- [Work to do]
Look over the lines below. Report each one that includes the string "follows".

- [Records provided]
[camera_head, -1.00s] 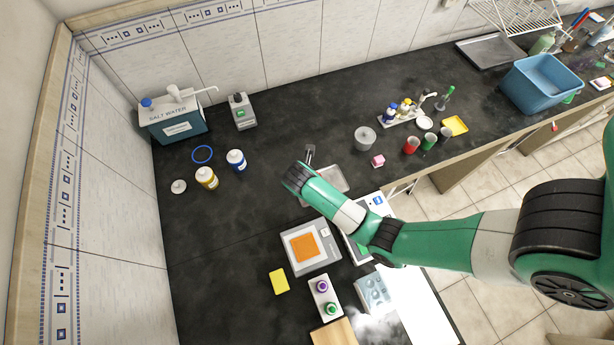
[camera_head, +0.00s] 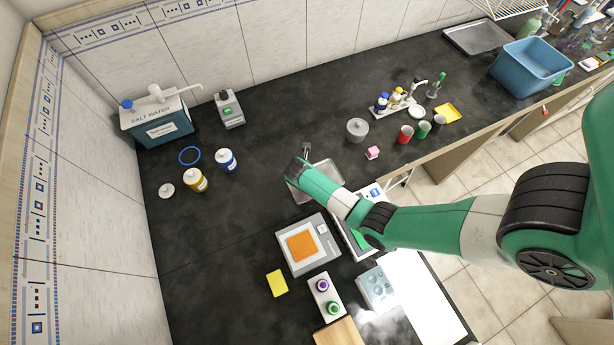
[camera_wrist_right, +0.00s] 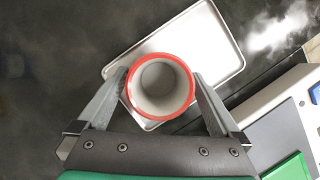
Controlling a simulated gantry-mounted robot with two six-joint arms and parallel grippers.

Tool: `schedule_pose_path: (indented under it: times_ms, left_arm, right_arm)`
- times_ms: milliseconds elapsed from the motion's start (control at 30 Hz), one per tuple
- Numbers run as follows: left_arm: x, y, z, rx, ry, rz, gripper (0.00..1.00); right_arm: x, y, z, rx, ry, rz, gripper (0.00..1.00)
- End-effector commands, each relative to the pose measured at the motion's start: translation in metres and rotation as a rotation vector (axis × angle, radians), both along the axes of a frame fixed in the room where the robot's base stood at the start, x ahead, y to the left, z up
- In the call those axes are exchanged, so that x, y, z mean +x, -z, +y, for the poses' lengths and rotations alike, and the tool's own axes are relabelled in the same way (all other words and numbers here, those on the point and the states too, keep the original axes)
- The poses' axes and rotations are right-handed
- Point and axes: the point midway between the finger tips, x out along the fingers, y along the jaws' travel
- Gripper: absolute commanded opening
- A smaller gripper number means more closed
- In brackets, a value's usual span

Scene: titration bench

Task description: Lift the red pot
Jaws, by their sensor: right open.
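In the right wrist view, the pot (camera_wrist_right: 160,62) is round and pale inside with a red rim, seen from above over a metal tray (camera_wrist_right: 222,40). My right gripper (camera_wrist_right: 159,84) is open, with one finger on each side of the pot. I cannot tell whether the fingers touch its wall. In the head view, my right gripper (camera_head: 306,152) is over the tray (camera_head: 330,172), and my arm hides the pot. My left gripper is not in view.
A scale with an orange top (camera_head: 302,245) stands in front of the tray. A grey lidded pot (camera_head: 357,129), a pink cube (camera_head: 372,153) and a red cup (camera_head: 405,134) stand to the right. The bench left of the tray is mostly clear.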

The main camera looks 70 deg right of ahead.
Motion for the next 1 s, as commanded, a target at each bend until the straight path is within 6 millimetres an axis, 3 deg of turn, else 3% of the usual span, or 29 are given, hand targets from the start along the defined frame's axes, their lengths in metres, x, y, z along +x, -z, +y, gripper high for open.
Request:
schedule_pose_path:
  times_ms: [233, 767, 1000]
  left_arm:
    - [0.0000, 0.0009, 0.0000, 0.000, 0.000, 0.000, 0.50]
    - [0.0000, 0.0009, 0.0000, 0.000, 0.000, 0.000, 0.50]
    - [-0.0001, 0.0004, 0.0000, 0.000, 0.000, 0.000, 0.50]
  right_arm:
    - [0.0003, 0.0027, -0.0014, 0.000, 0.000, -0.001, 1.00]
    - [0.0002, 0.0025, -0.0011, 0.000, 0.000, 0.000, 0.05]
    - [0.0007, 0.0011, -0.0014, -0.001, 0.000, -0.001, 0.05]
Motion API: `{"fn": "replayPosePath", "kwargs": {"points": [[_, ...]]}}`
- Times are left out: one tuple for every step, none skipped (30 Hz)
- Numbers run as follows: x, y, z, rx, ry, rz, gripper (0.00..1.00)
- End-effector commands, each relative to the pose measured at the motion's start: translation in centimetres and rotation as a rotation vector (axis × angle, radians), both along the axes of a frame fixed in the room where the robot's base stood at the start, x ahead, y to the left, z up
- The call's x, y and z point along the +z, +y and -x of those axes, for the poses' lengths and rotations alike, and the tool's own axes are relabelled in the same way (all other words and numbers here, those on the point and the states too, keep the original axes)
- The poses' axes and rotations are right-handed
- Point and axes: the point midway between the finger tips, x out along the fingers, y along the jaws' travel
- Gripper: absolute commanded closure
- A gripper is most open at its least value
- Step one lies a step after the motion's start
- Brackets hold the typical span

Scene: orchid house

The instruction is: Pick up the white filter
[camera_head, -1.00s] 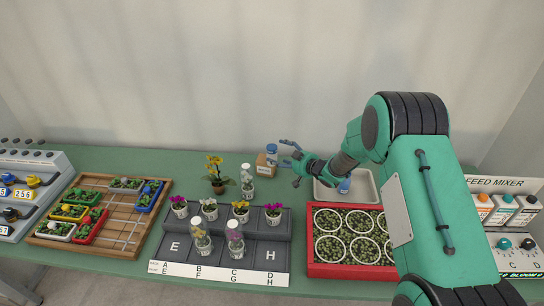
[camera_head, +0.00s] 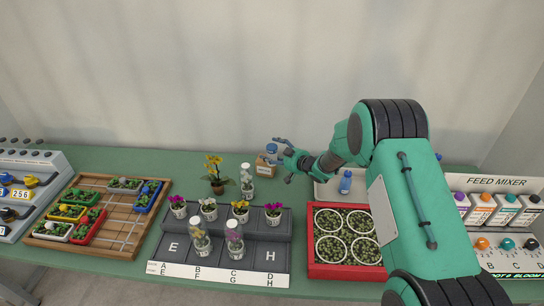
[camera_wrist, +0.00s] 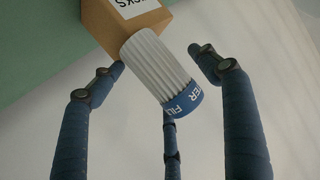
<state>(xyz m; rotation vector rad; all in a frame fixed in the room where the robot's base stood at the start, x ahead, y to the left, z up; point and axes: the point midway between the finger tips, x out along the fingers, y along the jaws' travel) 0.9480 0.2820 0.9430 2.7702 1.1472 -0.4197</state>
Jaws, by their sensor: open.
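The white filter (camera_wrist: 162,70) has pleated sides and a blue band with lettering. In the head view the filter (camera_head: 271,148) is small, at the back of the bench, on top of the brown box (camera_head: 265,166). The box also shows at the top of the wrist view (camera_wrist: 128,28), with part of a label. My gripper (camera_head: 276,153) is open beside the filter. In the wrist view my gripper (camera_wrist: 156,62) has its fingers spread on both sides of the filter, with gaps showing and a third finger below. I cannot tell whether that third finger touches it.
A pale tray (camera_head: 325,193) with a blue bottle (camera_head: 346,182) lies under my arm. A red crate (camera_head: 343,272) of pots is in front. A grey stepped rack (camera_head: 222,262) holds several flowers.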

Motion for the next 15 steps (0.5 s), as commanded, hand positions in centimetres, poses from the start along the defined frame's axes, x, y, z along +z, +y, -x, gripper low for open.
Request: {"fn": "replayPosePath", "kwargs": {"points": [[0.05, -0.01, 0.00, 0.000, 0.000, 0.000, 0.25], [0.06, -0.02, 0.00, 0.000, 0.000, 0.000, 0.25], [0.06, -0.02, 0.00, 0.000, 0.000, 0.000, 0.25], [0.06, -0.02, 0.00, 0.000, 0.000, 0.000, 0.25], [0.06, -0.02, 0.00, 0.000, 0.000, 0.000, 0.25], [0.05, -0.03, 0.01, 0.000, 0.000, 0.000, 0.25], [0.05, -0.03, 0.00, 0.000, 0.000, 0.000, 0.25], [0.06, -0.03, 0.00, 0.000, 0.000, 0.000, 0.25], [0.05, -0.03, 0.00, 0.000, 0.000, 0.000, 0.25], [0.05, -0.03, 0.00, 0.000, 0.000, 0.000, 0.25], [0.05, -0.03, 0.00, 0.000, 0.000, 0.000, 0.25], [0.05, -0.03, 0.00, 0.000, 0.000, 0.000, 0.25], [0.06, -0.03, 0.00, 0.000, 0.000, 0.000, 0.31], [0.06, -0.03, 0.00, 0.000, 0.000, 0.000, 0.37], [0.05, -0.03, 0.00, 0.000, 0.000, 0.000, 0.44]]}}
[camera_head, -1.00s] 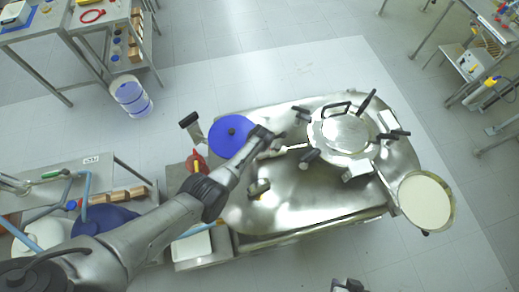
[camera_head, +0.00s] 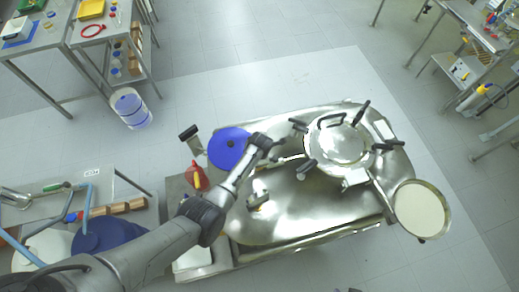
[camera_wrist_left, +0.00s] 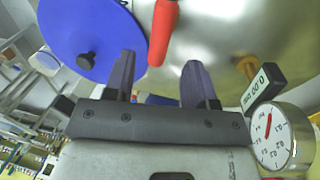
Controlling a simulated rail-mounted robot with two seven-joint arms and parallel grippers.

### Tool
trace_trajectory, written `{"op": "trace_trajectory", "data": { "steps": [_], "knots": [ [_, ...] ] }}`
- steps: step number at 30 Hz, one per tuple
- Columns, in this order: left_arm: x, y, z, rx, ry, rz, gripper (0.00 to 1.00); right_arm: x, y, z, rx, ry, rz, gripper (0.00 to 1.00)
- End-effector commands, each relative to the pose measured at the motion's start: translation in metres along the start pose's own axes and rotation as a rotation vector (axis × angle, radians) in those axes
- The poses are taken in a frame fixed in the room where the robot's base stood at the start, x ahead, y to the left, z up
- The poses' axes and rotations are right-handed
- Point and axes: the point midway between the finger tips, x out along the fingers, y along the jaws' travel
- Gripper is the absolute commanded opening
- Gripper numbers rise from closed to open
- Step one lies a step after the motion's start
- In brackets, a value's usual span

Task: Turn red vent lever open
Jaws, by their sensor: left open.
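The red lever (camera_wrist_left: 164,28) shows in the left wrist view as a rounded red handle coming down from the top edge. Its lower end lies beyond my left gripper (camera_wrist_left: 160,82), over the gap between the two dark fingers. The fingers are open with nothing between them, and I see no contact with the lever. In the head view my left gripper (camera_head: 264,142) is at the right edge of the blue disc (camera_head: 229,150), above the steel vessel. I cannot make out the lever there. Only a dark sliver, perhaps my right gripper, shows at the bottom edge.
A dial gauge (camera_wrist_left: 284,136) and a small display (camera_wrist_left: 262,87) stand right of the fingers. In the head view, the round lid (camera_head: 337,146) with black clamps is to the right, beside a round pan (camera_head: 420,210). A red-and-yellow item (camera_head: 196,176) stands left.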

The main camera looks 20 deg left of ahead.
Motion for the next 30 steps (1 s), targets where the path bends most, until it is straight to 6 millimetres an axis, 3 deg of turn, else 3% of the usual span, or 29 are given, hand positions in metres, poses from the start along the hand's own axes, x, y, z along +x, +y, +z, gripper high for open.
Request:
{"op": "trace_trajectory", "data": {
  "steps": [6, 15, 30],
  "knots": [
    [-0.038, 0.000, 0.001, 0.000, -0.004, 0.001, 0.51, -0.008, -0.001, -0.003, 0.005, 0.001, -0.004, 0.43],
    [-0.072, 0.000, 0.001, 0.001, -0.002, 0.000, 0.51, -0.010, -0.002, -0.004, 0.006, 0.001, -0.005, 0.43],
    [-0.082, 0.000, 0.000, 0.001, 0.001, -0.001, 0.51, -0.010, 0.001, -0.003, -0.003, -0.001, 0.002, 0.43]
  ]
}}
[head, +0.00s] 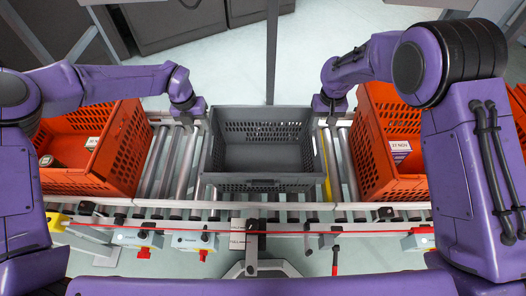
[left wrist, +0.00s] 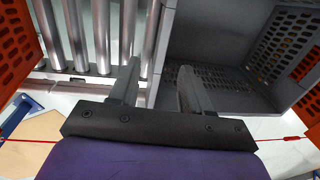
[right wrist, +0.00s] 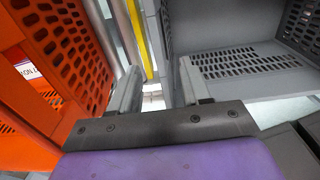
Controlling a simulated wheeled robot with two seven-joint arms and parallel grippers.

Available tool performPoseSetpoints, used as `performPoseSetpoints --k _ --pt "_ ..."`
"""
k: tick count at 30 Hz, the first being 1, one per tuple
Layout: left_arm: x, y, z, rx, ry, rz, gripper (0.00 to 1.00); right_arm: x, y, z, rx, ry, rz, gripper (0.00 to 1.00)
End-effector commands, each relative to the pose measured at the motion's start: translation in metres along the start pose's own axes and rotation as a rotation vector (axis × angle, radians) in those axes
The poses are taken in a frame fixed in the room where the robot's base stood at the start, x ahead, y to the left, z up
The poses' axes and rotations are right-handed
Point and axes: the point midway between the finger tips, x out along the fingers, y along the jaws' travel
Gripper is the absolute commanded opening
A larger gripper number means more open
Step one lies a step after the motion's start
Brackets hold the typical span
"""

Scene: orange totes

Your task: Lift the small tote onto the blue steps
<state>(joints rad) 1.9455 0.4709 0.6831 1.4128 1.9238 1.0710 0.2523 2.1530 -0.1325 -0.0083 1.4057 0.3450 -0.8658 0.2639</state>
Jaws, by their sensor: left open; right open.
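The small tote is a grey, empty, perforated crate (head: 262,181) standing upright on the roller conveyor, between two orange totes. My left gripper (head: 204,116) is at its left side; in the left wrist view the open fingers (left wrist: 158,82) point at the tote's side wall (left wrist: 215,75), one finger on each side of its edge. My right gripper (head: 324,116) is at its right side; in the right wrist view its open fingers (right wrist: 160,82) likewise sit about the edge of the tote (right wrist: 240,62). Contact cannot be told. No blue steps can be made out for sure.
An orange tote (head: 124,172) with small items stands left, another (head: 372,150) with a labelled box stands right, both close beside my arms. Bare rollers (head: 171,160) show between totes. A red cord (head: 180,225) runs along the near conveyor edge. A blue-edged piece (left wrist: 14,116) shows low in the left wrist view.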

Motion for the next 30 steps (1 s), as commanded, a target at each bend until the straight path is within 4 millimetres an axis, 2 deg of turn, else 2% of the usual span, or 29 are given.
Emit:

- [Written solution]
- Numbers run as follows: left_arm: x, y, z, rx, ry, rz, gripper (0.00..1.00); right_arm: x, y, z, rx, ry, rz, gripper (0.00..1.00)
- Numbers run as follows: x, y, z, rx, ry, rz, gripper (0.00..1.00)

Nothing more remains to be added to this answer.